Always the overachiever, I grew up juggling a million things and did so with ease and grace. But what I didn’t know was that when you keep showing up as an overachiever people not only expect that from you, but you almost don’t know how to live life without it. I spent years doing homework after school between theater rehearsals and Amnesty International meetings. My undergrad was no different; working part-time, interning at MTV2 and going to school full-time. For years I had conditioned myself to take on the world. I went full speed ahead with the attempts of being “successful”.


But what measures success? Is it a number? Is it a title? Is it being able to juggle everything and then some? 

Fast forward to my mid-thirties -  After working full-time and continuing my education through an online program for my Masters (again, full-time - I know I’m a glutton for punishment), I took a risk on a new position and a new company with the hopes of being successful. But, three months in and suddenly I found myself laid off from what I thought was my big “success” job. The company crumbled - a sinking ship before I even jumped aboard.

I spent the following months in a pattern of getting back up again and falling down. Every opportunity I took, never panned out to be more than a learning experience. But when you spend your entire life being the overachiever, this time of my life was devastating.

I self-identified with the hard-working version of myself, revered by my colleagues and peers. But if I was no longer that version of myself, the hard-working multitasker, who was I?

So much of our culture focuses on compartments and labels because it’s easier that way. But when you take away one of your self-identifiers, we crumble. I no longer recognized myself, nor did I know how to come back from the disappearance of my identity. 

Despite networking like crazy, applying to almost every single marketing job I could find, I found that I didn’t fit neatly into anyone else’s boxes. I was not a novice in the field after spending the past 15 years working marketing positions, volunteering on marketing committees, attending school for marketing and consulting for small businesses.

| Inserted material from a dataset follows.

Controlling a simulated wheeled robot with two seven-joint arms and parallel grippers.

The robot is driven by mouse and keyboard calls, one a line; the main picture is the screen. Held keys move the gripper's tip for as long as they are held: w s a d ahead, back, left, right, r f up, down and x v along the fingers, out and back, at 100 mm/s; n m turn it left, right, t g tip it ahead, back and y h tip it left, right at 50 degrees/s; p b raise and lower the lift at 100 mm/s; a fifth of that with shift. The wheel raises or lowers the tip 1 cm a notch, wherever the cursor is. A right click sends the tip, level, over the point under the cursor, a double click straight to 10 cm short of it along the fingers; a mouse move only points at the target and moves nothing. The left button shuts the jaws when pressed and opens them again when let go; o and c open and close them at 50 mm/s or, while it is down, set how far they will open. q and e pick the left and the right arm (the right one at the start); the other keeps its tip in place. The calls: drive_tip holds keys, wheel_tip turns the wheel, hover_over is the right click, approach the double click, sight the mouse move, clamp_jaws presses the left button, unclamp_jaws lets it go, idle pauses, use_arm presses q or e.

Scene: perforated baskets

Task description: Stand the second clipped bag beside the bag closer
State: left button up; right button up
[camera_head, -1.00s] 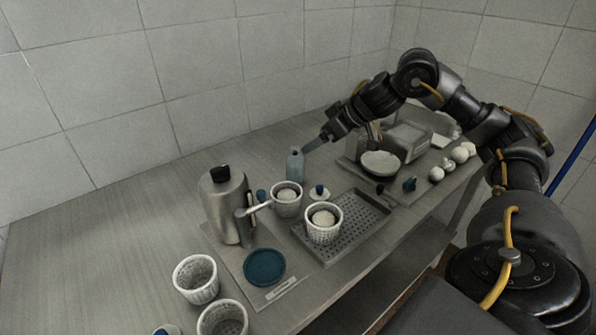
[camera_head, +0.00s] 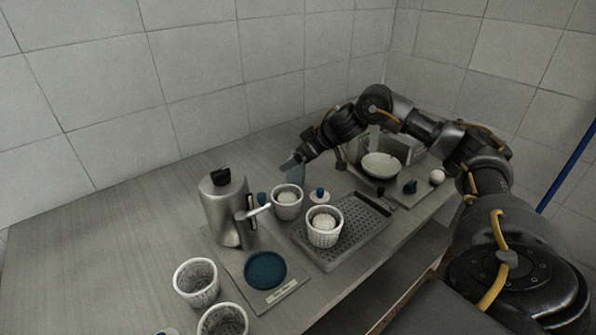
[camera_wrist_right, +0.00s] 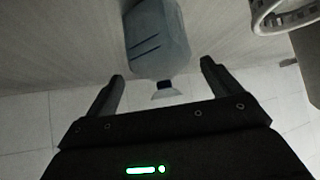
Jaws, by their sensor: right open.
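My right gripper (camera_head: 297,161) is open at the translucent blue-grey bottle (camera_head: 291,172) at the back of the table. In the right wrist view the open jaws (camera_wrist_right: 162,72) point at the bottle (camera_wrist_right: 157,40), whose narrow capped end lies between the fingers. I cannot tell whether they touch it. In the head view the gripper partly hides the bottle. I cannot pick out a clipped bag or a bag closer for certain; a grey boxy device (camera_head: 362,150) stands behind my right arm, partly hidden. My left gripper is not in view.
A metal canister (camera_head: 226,212) stands left of the white perforated basket (camera_head: 287,212). Another filled basket (camera_head: 324,240) stands on the perforated tray (camera_head: 372,216). Empty baskets (camera_head: 196,292) are at the front. A white bowl (camera_head: 381,170) is at right. The table's left side is clear.

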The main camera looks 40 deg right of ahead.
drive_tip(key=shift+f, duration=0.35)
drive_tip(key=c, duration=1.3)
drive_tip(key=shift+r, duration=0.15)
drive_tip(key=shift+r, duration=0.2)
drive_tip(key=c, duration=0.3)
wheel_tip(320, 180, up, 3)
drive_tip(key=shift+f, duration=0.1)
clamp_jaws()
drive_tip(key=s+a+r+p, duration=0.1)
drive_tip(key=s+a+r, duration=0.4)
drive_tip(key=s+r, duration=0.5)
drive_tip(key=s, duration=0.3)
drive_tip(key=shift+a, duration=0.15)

But I was also not considered a seasoned vet by today’s standards either because I had sprinkled in positions that were not “Marketing” jobs despite incorporating marketing aspects into them. 

So where did I belong?

I kept thinking to myself that if only I could find a company willing to mold me or provide me with more experience, I would be able to make a successful career out of it. If I could gain more experience I would feel validated enough to be considered a thought leader in my field. Happily Ever After. The End. 

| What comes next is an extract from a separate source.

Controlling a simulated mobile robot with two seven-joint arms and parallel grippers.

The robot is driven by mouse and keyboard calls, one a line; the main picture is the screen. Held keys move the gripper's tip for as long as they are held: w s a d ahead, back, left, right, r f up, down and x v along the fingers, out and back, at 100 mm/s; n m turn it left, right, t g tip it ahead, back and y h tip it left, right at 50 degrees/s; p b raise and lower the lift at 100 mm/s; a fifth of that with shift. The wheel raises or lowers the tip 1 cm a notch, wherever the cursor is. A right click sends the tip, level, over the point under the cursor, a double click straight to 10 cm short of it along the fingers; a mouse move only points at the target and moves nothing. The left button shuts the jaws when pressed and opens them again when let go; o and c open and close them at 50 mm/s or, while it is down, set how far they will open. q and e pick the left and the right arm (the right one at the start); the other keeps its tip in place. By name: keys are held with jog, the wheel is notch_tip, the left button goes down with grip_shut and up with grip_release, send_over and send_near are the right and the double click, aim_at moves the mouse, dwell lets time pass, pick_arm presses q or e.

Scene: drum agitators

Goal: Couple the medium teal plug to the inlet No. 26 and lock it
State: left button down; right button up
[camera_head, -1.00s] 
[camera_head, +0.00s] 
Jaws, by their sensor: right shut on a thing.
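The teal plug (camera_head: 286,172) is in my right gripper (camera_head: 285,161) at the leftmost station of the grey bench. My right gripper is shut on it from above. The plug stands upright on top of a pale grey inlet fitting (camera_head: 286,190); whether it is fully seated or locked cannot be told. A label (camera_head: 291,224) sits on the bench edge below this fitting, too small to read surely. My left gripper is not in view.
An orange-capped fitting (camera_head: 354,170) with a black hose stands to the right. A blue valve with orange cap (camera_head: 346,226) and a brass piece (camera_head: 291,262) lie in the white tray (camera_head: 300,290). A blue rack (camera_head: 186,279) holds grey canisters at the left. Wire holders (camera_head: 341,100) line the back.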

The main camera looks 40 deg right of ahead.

But what I kept overlooking was that I already had the experience. I already had the validation. I already had it in me to just work for myself. I fit perfectly into my own boxes.


I was “enough”.

So after dragging my feet, I decided with wild abandonment that I needed to create my own company, my own legacy, my own success that knocks down the walls of those cramped corporate boxes. I decided to birth my own company that no one dictates the legitimacy of except for me. 

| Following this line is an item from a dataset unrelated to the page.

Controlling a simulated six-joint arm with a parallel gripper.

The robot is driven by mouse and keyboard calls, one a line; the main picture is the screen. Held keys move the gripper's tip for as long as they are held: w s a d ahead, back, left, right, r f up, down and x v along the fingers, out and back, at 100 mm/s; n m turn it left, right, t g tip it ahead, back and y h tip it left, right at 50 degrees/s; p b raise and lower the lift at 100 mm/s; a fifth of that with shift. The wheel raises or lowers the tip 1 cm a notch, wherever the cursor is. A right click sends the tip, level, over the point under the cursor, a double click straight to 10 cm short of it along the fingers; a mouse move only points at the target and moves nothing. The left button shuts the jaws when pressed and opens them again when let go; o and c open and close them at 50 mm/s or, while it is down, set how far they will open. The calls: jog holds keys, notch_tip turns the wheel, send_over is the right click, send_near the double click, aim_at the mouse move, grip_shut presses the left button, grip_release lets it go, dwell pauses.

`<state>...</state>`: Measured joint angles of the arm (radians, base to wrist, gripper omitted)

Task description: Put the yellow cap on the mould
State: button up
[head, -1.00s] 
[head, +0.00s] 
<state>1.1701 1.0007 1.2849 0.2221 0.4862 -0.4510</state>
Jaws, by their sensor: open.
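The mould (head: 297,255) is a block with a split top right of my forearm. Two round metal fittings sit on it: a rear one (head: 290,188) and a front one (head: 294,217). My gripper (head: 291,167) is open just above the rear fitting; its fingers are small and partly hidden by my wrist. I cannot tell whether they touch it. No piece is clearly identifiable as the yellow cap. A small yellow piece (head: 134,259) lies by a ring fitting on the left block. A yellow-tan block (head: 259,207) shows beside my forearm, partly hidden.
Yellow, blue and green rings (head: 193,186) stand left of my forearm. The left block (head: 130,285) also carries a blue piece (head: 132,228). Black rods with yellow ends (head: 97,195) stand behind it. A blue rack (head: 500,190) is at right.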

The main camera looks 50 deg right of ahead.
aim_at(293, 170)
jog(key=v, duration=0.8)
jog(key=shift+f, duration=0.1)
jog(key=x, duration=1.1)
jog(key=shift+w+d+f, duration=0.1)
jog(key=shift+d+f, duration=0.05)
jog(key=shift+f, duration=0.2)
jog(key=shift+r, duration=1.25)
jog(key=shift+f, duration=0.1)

I wanted to take all those years of knowledge, experience, creativity, logic and wisdom and roll them into something that I could be proud of. Something that could help others. Whether it is with my marketing, my clumsy attempts at balancing everything in life, my messy parts and fun parts, or with a taco recipe and a funny cartoon - I hope that you find Let’s Taco Bout Marketing to be exactly what you needed in your boxes. Because despite becoming my own success, it’s lonely without my people.